Roundup: Chad's President Deby faces 12 challengers in hotly contested polls
Xinhua, April 10, 2016 Adjust font size:
Chadians went to the polls on Sunday to elect a president who will serve them for the next five years, in a hotly contested election that has 13 candidates including incumbent President Idriss Deby Itno.
Deby is seeking his fifth consecutive five-year term since the re-introduction of multiparty politics in 1996, five years after coming to power through a military coup.
Some of the 6 million registered voters started heading to polling stations early in the morning before the official start of the voting process, which was to last for eleven and half hours between 6 a.m. and 5:30 p.m. local time.
President Deby Itno, accompanied with his wife Hinda, voted at around 8 a.m. at a polling station in Amriguebe suburb within the capital N'Djamena's fifth district, which is considered to be Deby's stronghold.
Generally, no major incident has so far been reported, but the display of electoral lists at the polling stations has so far not happened, with the exception of a few polling stations in the capital.
This has disenfranchised voters who have to move to different polling stations searching for their names so that they can vote.
Published following a presidential decree issued on March 5 after being prepared by the National Independent Election Commission, the biometric voters' lists are as a result of a decision taken by the authorities after many years of fighting with the opposition which, today, is skeptical about the system's reliability.
In the capital, few vehicles were visible and most shops remained closed on Sunday morning. However, traders in the main markets could not resist the temptation to open their businesses, especially due to the current poor economic situation that has been exacerbated by the drop in oil prices and other raw materials the country exports.
A well placed source told Xinhua the results of the elections will be known within two weeks. If none of the candidates gets 50 percent of the votes cast, then a second round will be held in early May.
After two weeks of election campaigns that ended on Friday night, uncertainty remains over the outcome of the elections that were held in a tensed environment, marked by anger expressed through two simultaneous strikes in key sectors of education and health, as well as arrest of several civil society actors who were accused of engaging in disorderly conduct.
The tension was heightened on Friday after an armed group declared its existence in Chad's Far North region, an area that has witnessed unprecedented movement of weapons allegedly obtained from the stock piles of the late Libyan leader Muammar Gaddafi.
The expressions of anger were the main arguments by the opponents of the incumbent president who have insisted that it was impossible for him to win.
However, after casting his vote on Sunday, Deby seemed unperturbed and expressed confidence that he will win Sunday's elections.
It should be noted that this year's election was the first time in 26 years that Deby visited all the four corners of the national territory to convince voters to support his re-election bid.
In 2006 and 2011, opposition boycott enabled him to be re-elected without any difficulty in the first round with 77.53 percent and 88.26 percent respectively.
These were higher scores when compared to the 2001 elections when Deby scored 63.17 percent of the votes cast.
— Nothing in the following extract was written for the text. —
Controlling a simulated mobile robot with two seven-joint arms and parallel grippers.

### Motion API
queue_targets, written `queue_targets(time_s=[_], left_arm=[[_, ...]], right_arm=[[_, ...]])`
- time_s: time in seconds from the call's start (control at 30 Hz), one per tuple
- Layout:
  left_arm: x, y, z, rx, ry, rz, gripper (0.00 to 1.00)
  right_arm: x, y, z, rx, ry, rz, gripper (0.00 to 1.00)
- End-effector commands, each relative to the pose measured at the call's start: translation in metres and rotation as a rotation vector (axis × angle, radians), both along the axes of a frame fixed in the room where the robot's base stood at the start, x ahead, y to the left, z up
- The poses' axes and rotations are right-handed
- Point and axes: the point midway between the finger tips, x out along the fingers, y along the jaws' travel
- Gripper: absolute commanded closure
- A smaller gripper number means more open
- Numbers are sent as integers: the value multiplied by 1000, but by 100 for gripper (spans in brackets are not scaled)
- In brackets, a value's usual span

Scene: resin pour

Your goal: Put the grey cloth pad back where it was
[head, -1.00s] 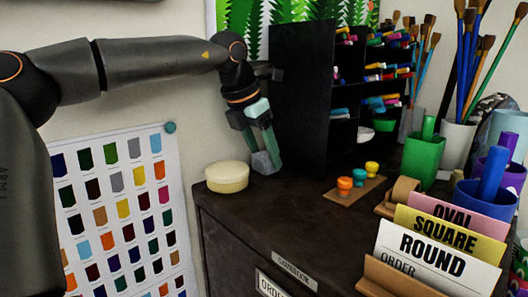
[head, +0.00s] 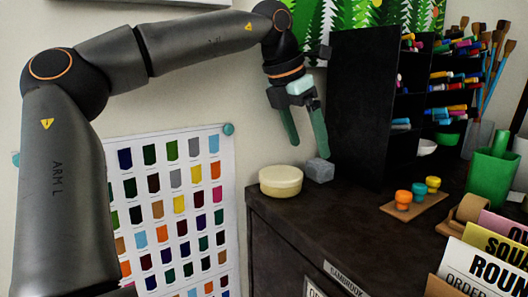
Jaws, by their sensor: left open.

Five years earlier, he was forced to contest in the second round which he eventually won with 69.09 percent.
"It is true Deby has done some good things, but time for change has come. The country is stuck because of him. He was booed in Doba during a campaign rally. This was a sign of the people's anger," one of the president's main challenger Joseph Djimrangar Dadnadji told Xinhua on phone on Saturday.
Dadnadji, who is a former Chadian prime minister, is part of an opposition coalition formed on April 5 in N'Djamena, whose main objective is to "protect the votes and unite opposition leaders after the elections."
The electoral process kicked off on Saturday with soldiers, nomads and Chadians in diaspora casting their votes.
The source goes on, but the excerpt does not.